US-China Strategic Competition
The China Challenge
As the Biden administration begins its tenure, China will remain at the forefront of U.S. foreign policy. Previous administrations have labeled China as a revisionist power intent on changing the U.S.-led world order and committed the U.S. to competing with China across all dimensions of national power. It remains to be seen how the Biden administration will handle China’s consistent challenges to the international order in a new era of U.S.-China strategic competition. What does a new era of strategic competition with China look like? Why is such a competition necessary, and what are its stakes? What are China’s objectives, and how do its leaders seek to achieve them? How can the U.S. reshape its strategy to avoid – and yet be prepared for – conflict? Fellows will study with leading experts on the Chinese economy, political warfare, and the role of regional allies through different theaters of competition.
Seminar details
Taught by leading scholars in the field, SSS will consist of 15 evening sessions that meet from September-May and will afford participating fellows an opportunity to gain a breadth of knowledge on critical subjects, forge relationships with senior scholars and practitioners, sharpen analytical frameworks through written and oral arguments, and build a cohort with their peers. Through the lens of strategic competition with China, fellows will examine:
What are our goals and how do we achieve them?

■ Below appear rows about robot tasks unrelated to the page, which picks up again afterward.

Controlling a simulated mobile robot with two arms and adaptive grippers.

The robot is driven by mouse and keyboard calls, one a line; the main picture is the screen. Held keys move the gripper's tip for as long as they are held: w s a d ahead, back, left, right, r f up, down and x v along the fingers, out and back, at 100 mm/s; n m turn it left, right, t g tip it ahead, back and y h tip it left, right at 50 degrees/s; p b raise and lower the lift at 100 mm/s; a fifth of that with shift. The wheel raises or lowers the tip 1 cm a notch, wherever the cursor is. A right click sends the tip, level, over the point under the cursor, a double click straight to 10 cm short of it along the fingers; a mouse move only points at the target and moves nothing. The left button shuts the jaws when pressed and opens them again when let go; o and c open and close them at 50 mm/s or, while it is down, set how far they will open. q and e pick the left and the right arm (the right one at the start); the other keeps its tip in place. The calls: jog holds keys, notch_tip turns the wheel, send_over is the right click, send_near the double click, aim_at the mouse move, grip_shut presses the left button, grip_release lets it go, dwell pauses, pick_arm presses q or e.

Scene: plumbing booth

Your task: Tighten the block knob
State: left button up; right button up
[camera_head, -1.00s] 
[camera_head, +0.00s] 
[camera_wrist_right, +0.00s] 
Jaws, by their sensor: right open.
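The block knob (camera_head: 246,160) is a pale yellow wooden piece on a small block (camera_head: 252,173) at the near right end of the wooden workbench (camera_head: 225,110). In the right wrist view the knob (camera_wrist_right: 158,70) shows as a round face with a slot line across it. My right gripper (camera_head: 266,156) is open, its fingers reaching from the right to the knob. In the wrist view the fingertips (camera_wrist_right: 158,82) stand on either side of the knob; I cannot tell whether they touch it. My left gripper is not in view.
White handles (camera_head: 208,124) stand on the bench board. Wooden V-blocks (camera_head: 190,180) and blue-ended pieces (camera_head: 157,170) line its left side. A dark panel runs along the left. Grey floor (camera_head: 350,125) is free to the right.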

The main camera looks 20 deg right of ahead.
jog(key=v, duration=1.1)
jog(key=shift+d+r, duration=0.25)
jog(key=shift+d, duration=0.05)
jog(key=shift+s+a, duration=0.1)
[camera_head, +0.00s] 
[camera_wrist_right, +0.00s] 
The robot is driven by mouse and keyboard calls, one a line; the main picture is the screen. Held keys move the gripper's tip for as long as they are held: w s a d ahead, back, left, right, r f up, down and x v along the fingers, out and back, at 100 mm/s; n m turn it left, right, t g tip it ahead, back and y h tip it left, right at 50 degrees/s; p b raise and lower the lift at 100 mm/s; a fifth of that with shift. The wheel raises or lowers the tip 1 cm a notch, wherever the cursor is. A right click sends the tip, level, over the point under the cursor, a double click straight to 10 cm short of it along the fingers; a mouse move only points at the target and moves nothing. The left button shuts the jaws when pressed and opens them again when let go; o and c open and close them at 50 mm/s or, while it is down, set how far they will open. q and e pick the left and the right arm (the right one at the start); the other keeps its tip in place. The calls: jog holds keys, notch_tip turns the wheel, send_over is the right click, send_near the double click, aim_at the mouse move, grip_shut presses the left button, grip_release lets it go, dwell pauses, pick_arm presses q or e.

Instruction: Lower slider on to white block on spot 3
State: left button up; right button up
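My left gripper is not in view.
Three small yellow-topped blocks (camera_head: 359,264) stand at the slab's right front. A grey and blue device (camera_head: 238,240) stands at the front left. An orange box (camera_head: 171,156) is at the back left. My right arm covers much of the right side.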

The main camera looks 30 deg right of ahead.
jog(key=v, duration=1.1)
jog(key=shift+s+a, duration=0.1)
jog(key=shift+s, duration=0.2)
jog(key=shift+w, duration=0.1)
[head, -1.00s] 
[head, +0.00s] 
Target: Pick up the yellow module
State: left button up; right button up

What does the strategic competition look like? What are we competing over?
What do we need to understand about our adversary in order to achieve our goals?
Fellows will be responsible for around 50 pages of reading for each session and will be required to write two short essays over the course of the program. SSS will consist of 15 evening sessions held on Tuesday evenings from 6:00pm-8:30pm, running from September 2021 to May 2022. If the ongoing public health crisis prevents in-person gatherings, SSS will operate via virtual platforms.